Keep the Christian Calendar, but Keep It Under the Word
April 22nd, 2026 | 9 min read
Growing up as a Southern Baptist, I had little experience with the church calendar. My hometown church certainly celebrated the major holidays. We had candlelight services every Christmas Eve and a choir concert on Good Friday. But my pastors didn’t wear colorful stoles that changed with the seasons, and we never had special services on Ash Wednesday or Maundy Thursday. Those practices were for the Lutherans and Methodists, not for Baptists.
This division I intuited from my upbringing is normative historically. Celebrating the Christian calendar—not just Christmas and Easter, but whole seasons like Epiphany, Lent, and Pentecost—has separated believers since the Reformation. Yet over the last several decades, this has begun to change.
In the 1970s and ’80s, the pragmatic and revivalist emphases of the church-growth and seeker movements began to influence evangelical churches. Then, in the 2000s, authors such as Robert E. Webber and James K. A. Smith wrote against these trends. They promoted liturgical worship and the church calendar as historically rooted alternatives to entertainment-driven services. Their thinking caught on.
Today, even low-church congregations might use seasonal prayer books or host Ash Wednesday services and Epiphany feasts. Is this a positive development? Are we reclaiming Christian history, or in our desire to put off pragmatism, have we inadvertently adopted practices contrary to God’s Word? Do we understand the theology behind the calendar or what led our Reformed forebears to reject it?
To answer these questions, let’s explore the roots of the Christian calendar and the history that’s made its observance so divisive.
Rhythms for Rehearsing
When the Lord told Israel to pass down his story to their children, he framed the retelling with annual celebrations. God gave instructions for the Passover before the people left Egypt (Ex. 12:1–28). Then in Leviticus 23, he established a series of festivals—from Unleavened Bread to the Feast of Booths—that helped God’s people rehearse their journey from the Red Sea to Sinai each year. When the Christian calendar was developed in the church’s earliest centuries, it was meant as a similar teaching tool.
Christians first observed holy week and Lent in the third and fourth centuries. For believers in the West, Easter’s date was formalized at Nicea in AD 325. Christmas and Epiphany came next, followed by Advent in the sixth century.
For the early Christian pastors who developed these holidays, the seasons of the Christian year taught the milestones of Jesus's earthly ministry—from the promise of his coming at Advent through his resurrection at Easter and the coming of the Spirit at Pentecost.
As Mike Cosper writes,
To many Protestants, the church calendar may seem like an arbitrary regulation, a testimony to authority and micromanagement from Rome, but for its authors, it was designed pastorally. The church calendar was designed to walk believers through the story of the gospel every year, from the incarnation to the ascension.
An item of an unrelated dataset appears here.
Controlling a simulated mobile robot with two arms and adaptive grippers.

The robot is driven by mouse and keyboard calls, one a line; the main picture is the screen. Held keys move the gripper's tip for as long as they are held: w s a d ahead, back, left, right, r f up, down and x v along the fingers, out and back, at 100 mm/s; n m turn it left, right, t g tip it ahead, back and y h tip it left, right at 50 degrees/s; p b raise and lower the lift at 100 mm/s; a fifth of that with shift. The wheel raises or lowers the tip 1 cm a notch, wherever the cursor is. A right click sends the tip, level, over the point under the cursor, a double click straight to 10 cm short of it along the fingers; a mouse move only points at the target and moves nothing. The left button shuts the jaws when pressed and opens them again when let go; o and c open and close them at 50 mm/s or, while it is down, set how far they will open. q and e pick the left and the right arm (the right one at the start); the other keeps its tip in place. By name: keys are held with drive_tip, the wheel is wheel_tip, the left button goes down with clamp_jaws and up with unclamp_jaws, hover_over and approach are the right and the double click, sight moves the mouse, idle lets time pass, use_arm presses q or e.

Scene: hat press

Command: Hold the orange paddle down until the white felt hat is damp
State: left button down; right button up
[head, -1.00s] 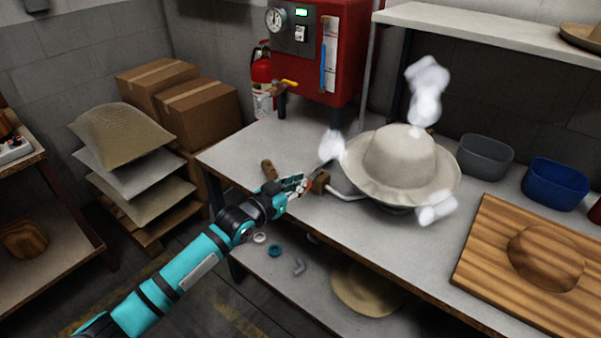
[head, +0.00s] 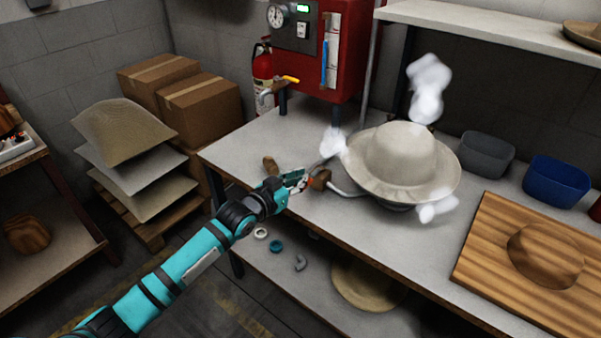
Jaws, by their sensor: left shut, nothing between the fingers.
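The pale off-white felt hat (head: 402,152) sits brim-down on the steamer at the middle of the bench, with white steam puffs around it. I cannot tell from its colour how damp it is. The orange paddle (head: 309,182) shows as a small patch by a brown wooden block, left of the hat, mostly hidden by my gripper. My left gripper (head: 303,180) is shut and empty, its fingertips at the paddle; whether they press it down is too small to tell. My right gripper is out of view.
A brown wooden handle (head: 270,165) lies behind my left gripper. A bent pale pipe (head: 345,190) runs to the steamer. A red boiler (head: 345,50) stands behind. A wooden hat block board (head: 500,250), grey bin (head: 487,158) and blue bin (head: 556,184) are at right.

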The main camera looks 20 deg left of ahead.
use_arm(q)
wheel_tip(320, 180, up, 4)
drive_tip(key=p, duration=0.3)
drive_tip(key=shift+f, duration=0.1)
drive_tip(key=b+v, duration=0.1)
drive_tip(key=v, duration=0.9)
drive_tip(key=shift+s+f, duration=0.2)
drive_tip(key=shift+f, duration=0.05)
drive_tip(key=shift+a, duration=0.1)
Yet the Christian calendar is more than a tool for catechesis. It’s also built on the conviction that “the heavens declare the glory of God” (Ps. 19:1)—that the sun’s daily course, the moon’s monthly circuit, and the changing seasons are all imbued with the gospel story. Summarizing Martin Luther’s thoughts, editor Elizabeth Rundle Charles wrote, “Our Lord has written the promise of the resurrection, not in books alone, but in every leaf in spring-time.”
Congregations that follow the calendar worship in a way that reflects this creational vision. Their longing in the dark days of Advent erupts into the lights and joyful songs of Christmastide. Their penitent collects during winter’s Lenten fast give way to Easter’s flower-filled sanctuaries and shouts of “Alleluia!” With full hearts at Pentecost, they can sing like David at harvest: “You crown the year with your bounty” (Ps. 65:11).
From Altar to Pulpit
Hebrews reminds us that Israel’s earthly tent was modeled after the greater tabernacle Moses saw in the heavenlies (Heb. 8:5). As worship developed in the Western churches during the Middle Ages, it attempted to follow the same heavenly pattern. The colorful vestments and majestic cathedrals were meant to lift congregants’ eyes away from earth to the skies.
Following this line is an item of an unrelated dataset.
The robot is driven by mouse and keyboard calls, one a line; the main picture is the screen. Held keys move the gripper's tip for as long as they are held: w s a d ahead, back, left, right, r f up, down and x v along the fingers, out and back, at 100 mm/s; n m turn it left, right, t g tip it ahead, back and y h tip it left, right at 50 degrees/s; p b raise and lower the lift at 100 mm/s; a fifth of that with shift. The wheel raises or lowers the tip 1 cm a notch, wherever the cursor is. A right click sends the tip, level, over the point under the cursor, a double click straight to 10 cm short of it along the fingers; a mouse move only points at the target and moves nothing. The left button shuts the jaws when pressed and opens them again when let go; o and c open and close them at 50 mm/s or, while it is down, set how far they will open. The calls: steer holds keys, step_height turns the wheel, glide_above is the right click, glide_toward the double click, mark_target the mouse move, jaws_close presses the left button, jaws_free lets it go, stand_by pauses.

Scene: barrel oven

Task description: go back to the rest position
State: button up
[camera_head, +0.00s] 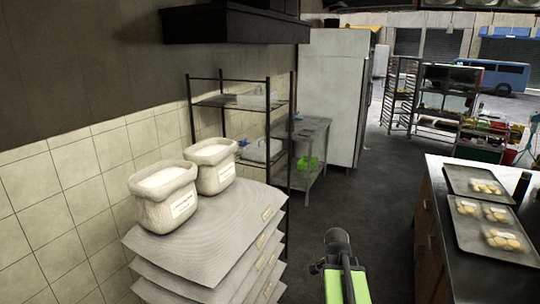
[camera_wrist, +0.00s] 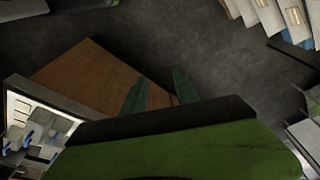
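My gripper (camera_wrist: 160,80) shows in the wrist view as two dark green fingers. They stand apart, with brown wood and dark floor seen past them and nothing held between. A broad green and black part of my own arm fills the lower part of that view. In the head view a green and black piece of my arm rises at the bottom centre, over the aisle between the sacks and the counter. The fingers cannot be made out there.
Stacked grey sacks (camera_head: 180,249) bearing two open white sacks (camera_head: 163,197) stand left. A counter (camera_head: 462,258) with trays of dough (camera_head: 501,239) stands right. A wire shelf (camera_head: 235,103), a steel table (camera_head: 309,130) and a tall white cabinet (camera_head: 333,90) stand behind. The dark floor (camera_head: 375,185) between is clear.

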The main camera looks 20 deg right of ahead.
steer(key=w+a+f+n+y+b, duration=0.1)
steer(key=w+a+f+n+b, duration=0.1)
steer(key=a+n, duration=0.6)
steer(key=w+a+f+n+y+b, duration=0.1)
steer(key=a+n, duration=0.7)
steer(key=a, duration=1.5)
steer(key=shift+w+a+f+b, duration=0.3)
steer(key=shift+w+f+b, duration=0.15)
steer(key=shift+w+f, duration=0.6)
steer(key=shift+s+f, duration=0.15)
But sadly, the tabernacle pattern—replete with an altar for the Eucharistic sacrifice and a priestly class whose traditions came to hold authority equal to Scripture—instead hid the gospel behind religious trappings. It transformed worship from a means of grace to a way of achieving salvation.
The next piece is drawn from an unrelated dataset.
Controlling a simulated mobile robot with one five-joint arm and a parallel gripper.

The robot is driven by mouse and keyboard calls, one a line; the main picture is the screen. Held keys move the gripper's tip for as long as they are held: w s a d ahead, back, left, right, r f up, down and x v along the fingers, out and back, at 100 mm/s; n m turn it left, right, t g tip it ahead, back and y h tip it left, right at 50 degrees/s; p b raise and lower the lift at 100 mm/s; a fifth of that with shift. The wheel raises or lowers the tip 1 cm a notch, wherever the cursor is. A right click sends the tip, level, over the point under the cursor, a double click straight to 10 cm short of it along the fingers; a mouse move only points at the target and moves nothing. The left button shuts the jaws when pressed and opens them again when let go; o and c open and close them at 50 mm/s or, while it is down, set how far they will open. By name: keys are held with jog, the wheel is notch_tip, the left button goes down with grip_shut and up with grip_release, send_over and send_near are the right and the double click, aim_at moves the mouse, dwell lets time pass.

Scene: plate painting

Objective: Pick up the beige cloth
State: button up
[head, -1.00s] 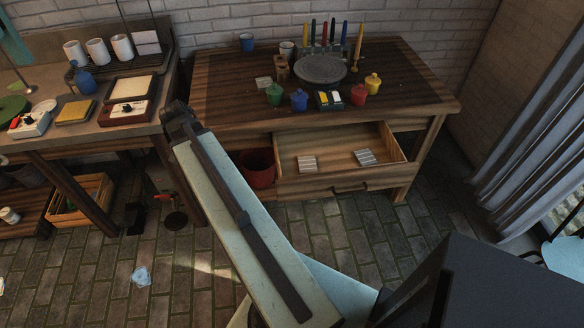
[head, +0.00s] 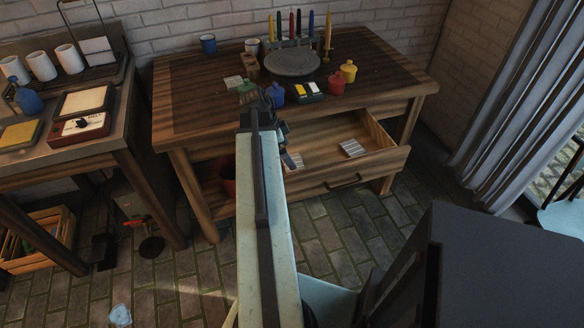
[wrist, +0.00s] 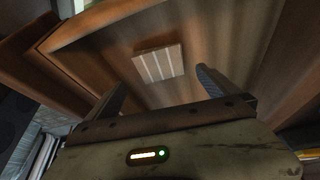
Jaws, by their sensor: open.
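Two small folded, striped cloths lie in the open drawer (head: 327,183) of the wooden table. The left one (head: 296,160), beige-looking, is partly hidden behind my gripper in the head view. The right one (head: 352,148) is greyer and in full view. In the wrist view a pale striped cloth (wrist: 160,63) lies flat on the drawer floor, ahead of my gripper (wrist: 160,79) and framed between its fingers. It is probably the left, beige one. My fingers are spread apart and empty. The gap between fingers and cloth is hard to judge.
Drawer walls stand close around my gripper. A red bucket (head: 228,176) stands under the table. A pale blue crumpled item (head: 120,315) lies on the floor.

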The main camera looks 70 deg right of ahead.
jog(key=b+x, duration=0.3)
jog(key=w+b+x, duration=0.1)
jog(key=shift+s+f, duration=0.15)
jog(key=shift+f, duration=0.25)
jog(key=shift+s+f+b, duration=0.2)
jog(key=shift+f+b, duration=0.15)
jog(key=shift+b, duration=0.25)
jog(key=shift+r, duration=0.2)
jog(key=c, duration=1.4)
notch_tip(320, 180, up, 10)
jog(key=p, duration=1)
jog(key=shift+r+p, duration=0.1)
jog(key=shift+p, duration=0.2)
In this context, the church calendar was also transformed from a tool for discipleship to an elaborate and binding regulation. In addition to the rhythms that taught Christ’s life, the church added seven major feasts to the Virgin Mary, days commemorating each of the 12 apostles, and numerous saints’ days that elevated patrons above everyday believers.
The Reformation confronted these errors by recentering worship around God’s Word. In Germany, Luther translated the Scriptures and gave the Bible back to the people. Reformed churches on the European continent (and later the Puritans and free church nonconformists in Great Britain) went further. They ceased using vestments and images in worship. Unlike the cathedrals, their churches were plain and austere.
Wanting to make clear that holiness isn’t found in holidays, they simply prioritized Sunday, the Lord’s Day. Reformed pastors removed the altar and instead put the pulpit front and center in their sanctuaries. The point, as Ligon Duncan writes, was that “true Christian worship is by the book. It is according to Scripture. The Bible alone ultimately directs [its] form and content.”
By the Word Your Servant is Warned
Scripture repeatedly says we don’t only commit idolatry when we worship false gods. We also commit idolatry when we worship the true God in the wrong way, because doing so puts erroneous ideas about who God is into our heads.
We hear this warning in the commandments (Ex. 20:1–6) and in narratives such as the golden calves (Ex. 32; 1 Kings 12:25–33), Nadab and Abihu’s “strange fire” (Lev. 10), and Ananias and Saphira’s lie to the Holy Spirit (Acts 5:1–11).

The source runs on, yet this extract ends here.